The astronomers from the Joint Astronomy Centre were mapping the magnetic structure of galaxy M82 in order to see stars being born in the smouldering gas clouds at the very heart of this active starburst region when they detected the magnetic bubble.
"We were really surprised to see the huge bubble," said British astronomer Jane Greaves," this is a new feature of galaxies that we didn't know about before and could show how magnetic fields help shape the evolution of starburst regions.
"The most likely explanation for the bubble is that enormously energetic winds -- outflows of interstellar gas powered by stars and supernovae -- are forcing the magnetic field out into the halo of the galaxy.
Galaxy M82 makes up to fifty times more stars than other galaxies, but the reason for this remains unexplained. "One of the most exciting things," said team member Wayne Holland, "is that we see some magnetic field lines pointing right into the nucleus of the galaxy, and since the [ionised] particles in gas clouds tend to flow along the lines of magnetic force, then we may have a clue as to why this galaxy has such a predominance of star-forming activity at its centre."
The team used the 15 metre James Clerk Maxwell Telescope equipped with a revolutionary new camera SCUBA, which was built by the Royal Observatory Edinburgh, now the UK Astronomy Technology Centre.

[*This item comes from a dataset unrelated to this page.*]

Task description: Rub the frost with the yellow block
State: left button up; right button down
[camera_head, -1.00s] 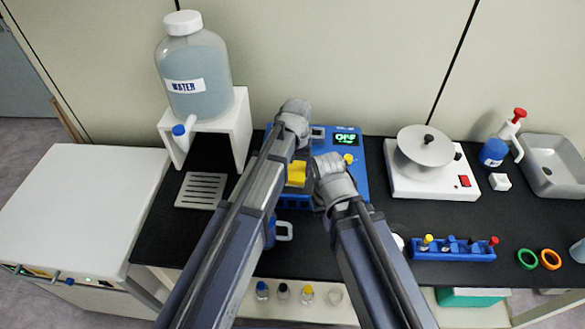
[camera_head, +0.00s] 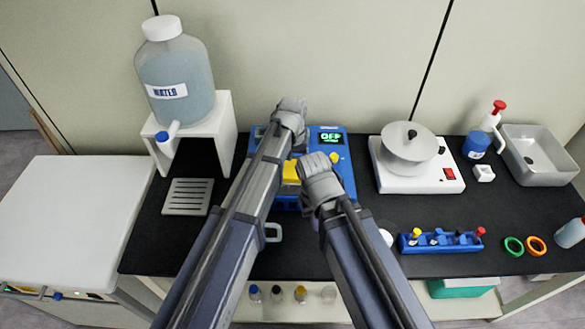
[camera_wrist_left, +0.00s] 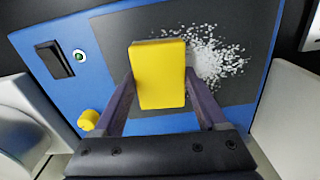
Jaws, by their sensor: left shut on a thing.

The polarimeter used was built by Queen Mary and Westfield College, London. The scientists used a new technique that detects tiny differences in emission from interstellar dust. They discovered that the dust grains are lined up around local magnetic fields, just like iron filings around an ordinary magnet.
The next step will be to use this 'sub-millimetre' technique to look at other galaxies, to see whether M82 is a freak or if other nearby starburst galaxies show the same thing.
Professor Ian Halliday, Chief executive of the Particle Physics and Astronomy Research Council, PPARC, said ''British scientists are leading the field of sub-millimetre astronomy. The JCMT/SCUBA combination represents the largest telescope in the world dedicated to this type of observation. The UK is continuing its commitment to this field by investing in the new ALMA submillimetre array in the Atacama Desert. ALMA , which begins construction in 2002, will enable scientists to see 10 times more clearly at this wavelength and will take our understanding of galaxy formation to a new level."
Note to editors
A starburst galaxy is a galaxy in which there is thought to be an exceptionally high rate of star formation. Starburst galaxies are characterised by excessive emission of infrared radiation
Galaxy M82 is one of our nearest galaxy neighbours at a distance of about 11 million light years. It is an active star forming region. M82 is so named because it is object number 82 in Messier's 18th century catalogue of 'fuzzy objects'. A star explodes about every 10 years in M82. These violent explosions heat up the surrounding gas to produce an expanding hot bubble.
The Particle Physics and Astronomy Research Council (PPARC) is the UK's strategic science investment agency. It funds research, education and public understanding in four broad areas of science -- particle physics, astronomy, cosmology and space science.
PPARC is government funded and provides research grants and studentships to scientists in British universities, gives researchers access to world-class facilities and funds the UK membership of international bodies such as the European Laboratory for Particle Physics, CERN, and the European Space Agency. It also contributes money for the UK telescopes overseas on La Palma, Hawaii, Australia and in Chile, the UK Astronomy Technology Centre at the Royal Observatory, Edinburgh and the MERLIN/VLBI National Facility.
PPARC's Public Understanding of Science and Technology Awards Scheme provides funding to both small local projects and national initiatives aimed at improving public understanding of its areas of science.